Some sections of the bill, notably Article 91, are already in effect, and will only be overturned if the bill does not pass. Article 91 adds a new section, 304.2, to the Mining Act. Under this new legislation, Regional County Municipalities (RCMs) are able to withdraw staking in zones that lie within an “urbanized perimeter” or in any “area dedicated to vacationing.” This came into effect last May, and according to Simard, “local municipalities and regions will have a year to indicate their position on mining development to the Ministère des Ressources naturelles et de la Faune.” Discussions are continuing with the Ministère des affaires municipales to define how this should be implemented.

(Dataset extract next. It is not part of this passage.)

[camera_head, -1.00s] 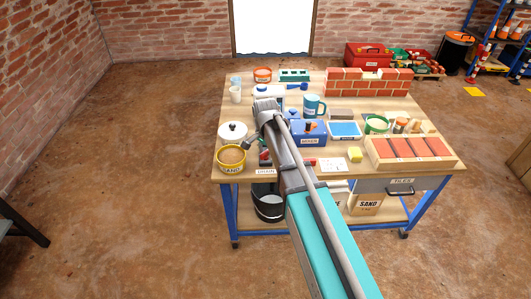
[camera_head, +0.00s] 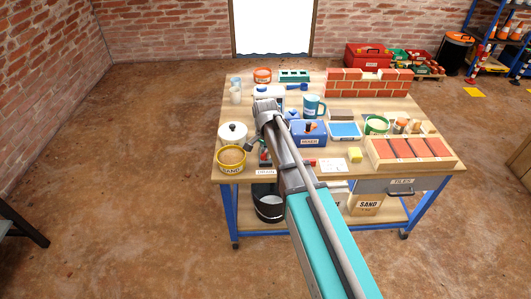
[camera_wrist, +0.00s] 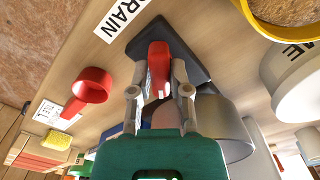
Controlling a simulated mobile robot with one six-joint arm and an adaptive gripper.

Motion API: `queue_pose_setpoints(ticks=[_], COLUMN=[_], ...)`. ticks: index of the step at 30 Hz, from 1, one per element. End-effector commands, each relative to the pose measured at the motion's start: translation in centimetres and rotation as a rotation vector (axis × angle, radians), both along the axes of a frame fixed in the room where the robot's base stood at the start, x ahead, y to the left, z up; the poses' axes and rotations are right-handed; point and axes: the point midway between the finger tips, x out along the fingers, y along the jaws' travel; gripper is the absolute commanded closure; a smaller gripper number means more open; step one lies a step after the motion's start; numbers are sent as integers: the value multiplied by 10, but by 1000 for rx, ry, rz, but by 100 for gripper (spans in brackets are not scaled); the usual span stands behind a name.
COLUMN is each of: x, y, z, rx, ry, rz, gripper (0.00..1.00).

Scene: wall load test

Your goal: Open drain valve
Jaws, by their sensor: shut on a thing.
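The drain valve's red lever (camera_wrist: 159,62) stands on a dark grey base (camera_wrist: 133,48) in the wrist view, beside the white DRAIN label (camera_wrist: 122,17). My gripper (camera_wrist: 159,80) has its two grey fingers on either side of the lever and is shut on it. A wide grey cylinder (camera_wrist: 228,125) is just right of the fingers. In the head view my arm reaches over the bench's front left, and the DRAIN label (camera_head: 265,172) shows at the front edge. My arm and wrist hide most of the valve there.
The yellow sand bowl (camera_head: 231,159) and a white lidded pot (camera_head: 232,132) stand close left of my gripper. A blue box (camera_head: 309,139) is to the right. A dark bucket (camera_head: 268,208) sits below the bench top.

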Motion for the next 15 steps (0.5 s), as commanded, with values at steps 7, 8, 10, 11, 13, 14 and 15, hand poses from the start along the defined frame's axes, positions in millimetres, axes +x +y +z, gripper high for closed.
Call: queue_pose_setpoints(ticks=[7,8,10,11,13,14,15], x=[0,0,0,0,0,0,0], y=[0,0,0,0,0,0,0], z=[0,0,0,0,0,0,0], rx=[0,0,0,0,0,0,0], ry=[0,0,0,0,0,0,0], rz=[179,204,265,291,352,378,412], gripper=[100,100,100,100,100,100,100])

Mining title holders located within affected areas would need to get the municipality’s consent before performing any work. No compensation is to be given if work cannot be performed because of lack of consent, which irritates the AEMQ. “If there’s no agreement with the municipality, the title holder will only be entitled to compensation for work performed since 1988,” said Filion. “It is as if you were to buy a house and renovate it, only to have it expropriated and to be reimbursed for the renovations, but not the property value. We think that the value of an exploration project isn’t limited to the work performed on it.”
Filion estimates that at least 8,000 valid mining titles are threatened by Article 91. She believes it is likely contractors will take legal action against the government if they are forced to abandon their claims because of inability to mine them.
The stipulations regarding vacation areas appear in Article 96.1 of the bill. According to the AEMQ, the definition of an “area dedicated to vacationing” is too broad and makes life impossible for investors and managers of junior exploration companies. “Investors that use the mining title management system (GESTIM) will not be able to find out if their claims are valid. The provisions on vacation areas are already in effect, but GESTIM can’t provide us with correct information on them,” Filion pointed out.
The head office of the AEMQ is at Rouyn-Noranda, and the municipality has established a committee to examine the impact of the new bill. Filion noted that major parts of the town could be affected. “The industrial park, the airport, and even Aurizon’s Joanna project are located in these vacation zones, which are theoretically excluded,” she said.
Between the first draft of the new mining plan submitted in Bill 79, which died in December 2010, and the introduction of Bill 14, there was turmoil created by shale gas exploration in the St. Lawrence Valley. According to Filion, exploration companies are victims of bad press in the gas industry, and are also plagued by the problem of orphaned mining sites revealed by the report from the auditor general of Québec in April 2009.
“Our members had nothing to do with the problems raised in this report. For most people, there’s no difference between exploring and operating,” she said.
Minister Simard acknowledges that section 304.2 stems directly from concerns raised in the shale gas debate. “For projects that are in the pipeline, but not yet established, we request a public hearing, with an environmental impact assessment. You must understand that from here on in, if there isn’t social acceptability, there will be no project,” asserted the minister.
He added that better supervision of relations between developers and communities will prevent “people from lying in front of drills.” According to Simard, Bill 14 will allow municipalities to truly be “involved” in projects they endorse. “Everyone will work towards moving the project forward. Perhaps it’ll take a little longer, but I’m not quite sure.”
“They’re always talking about the need for social acceptability in communities,” replied Filion. “But for controversial projects that have made headlines, the new bill will not solve anything.” In 2011, there were intense debates on mining development opportunities in the municipalities of Estrie and the Laurentians.
Already, companies and citizens have started to react to the evolving political landscape in Quebec. Bowmore Exploration has taken note of the opposition in Saint-Camille, a township located in Les Sources RCM. The Montreal-based group plans to conduct its research elsewhere for 2012. In the Rivière-du-Nord RCM, the Pacific Arc Resources project is raising opposition as well. A petition submitted to the National Assembly by the Member for Bertrand was signed by 4382 citizens against mining projects in Basses-Laurentides vacation zones.